I also say that you do not need explicit global declaration here at all. (See below.)
A. The global and the two ::Float64’s below are redundant:
module A
global a = 100.0::Float64
function f(x)::Float64
a = x^2
return a
end
println("f(6.0) = ", f(6.0), ", a = ", a)
end;
f(6.0) = 36.0, a = 100.0
B. The A above is equivalent to the following:
module B
a = 100.0
function f(x)::Float64
a = x^2
return a
end
println("f(6.0) = ", f(6.0), ", a = ", a)
end;
f(6.0) = 36.0, a = 100.0
B′. Don’t write return-type in general (cf. return-type). B′ is better than B and B is better than A.
module B′
a = 100.0
function f(x)
a = x^2
return a
end
println("f(6.0) = ", f(6.0), ", a = ", a)
end;
f(6.0) = 36.0, a = 100.0
C. We need global for the immutable global variable a in function.
module C
a = 100.0
function f(x)
global a = x^2
return a
end
println("f(6.0) = ", f(6.0), ", a = ", a)
end;
f(6.0) = 36.0, a = 36.0
D. We don’t need global for the content a[] of the mutable global variable a:
module D
a = Ref(100.0)
function f(x)
a[] = x^2
return a[]
end
println("f(6.0) = ", f(6.0), ", a[] = ", a[])
end;
f(6.0) = 36.0, a[] = 36.0
E. The D above is type-unstable.
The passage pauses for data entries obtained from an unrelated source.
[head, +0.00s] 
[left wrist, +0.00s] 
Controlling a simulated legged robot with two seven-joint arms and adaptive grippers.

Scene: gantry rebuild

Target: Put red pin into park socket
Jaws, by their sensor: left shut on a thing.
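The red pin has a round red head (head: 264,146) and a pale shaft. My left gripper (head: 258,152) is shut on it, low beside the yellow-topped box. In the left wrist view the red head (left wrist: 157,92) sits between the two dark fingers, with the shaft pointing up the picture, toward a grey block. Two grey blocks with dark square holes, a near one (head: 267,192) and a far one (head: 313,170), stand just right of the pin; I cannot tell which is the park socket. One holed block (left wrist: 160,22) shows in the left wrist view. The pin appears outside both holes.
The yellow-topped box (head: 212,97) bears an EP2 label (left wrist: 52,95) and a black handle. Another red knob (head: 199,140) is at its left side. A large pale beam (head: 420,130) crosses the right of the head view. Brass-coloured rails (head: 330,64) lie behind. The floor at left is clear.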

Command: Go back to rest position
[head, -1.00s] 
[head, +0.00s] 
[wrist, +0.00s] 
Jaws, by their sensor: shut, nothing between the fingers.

We need const for type stability:
module E
const a = Ref(100.0)
function f(x)
a[] = x^2
return a[]
end
println("f(6.0) = ", f(6.0), ", a[] = ", a[])
end;
f(6.0) = 36.0, a[] = 36.0
For type (un-)stability, please compare the results of @code_warntype D.f(6.0) and @code_warntype E.f(6.0).
Postscript: A code will be more readable and efficient if the global variables that store the parameters of a problem are passed as arguments to functions everytime. See Problem-Algorithm-Solver pattern.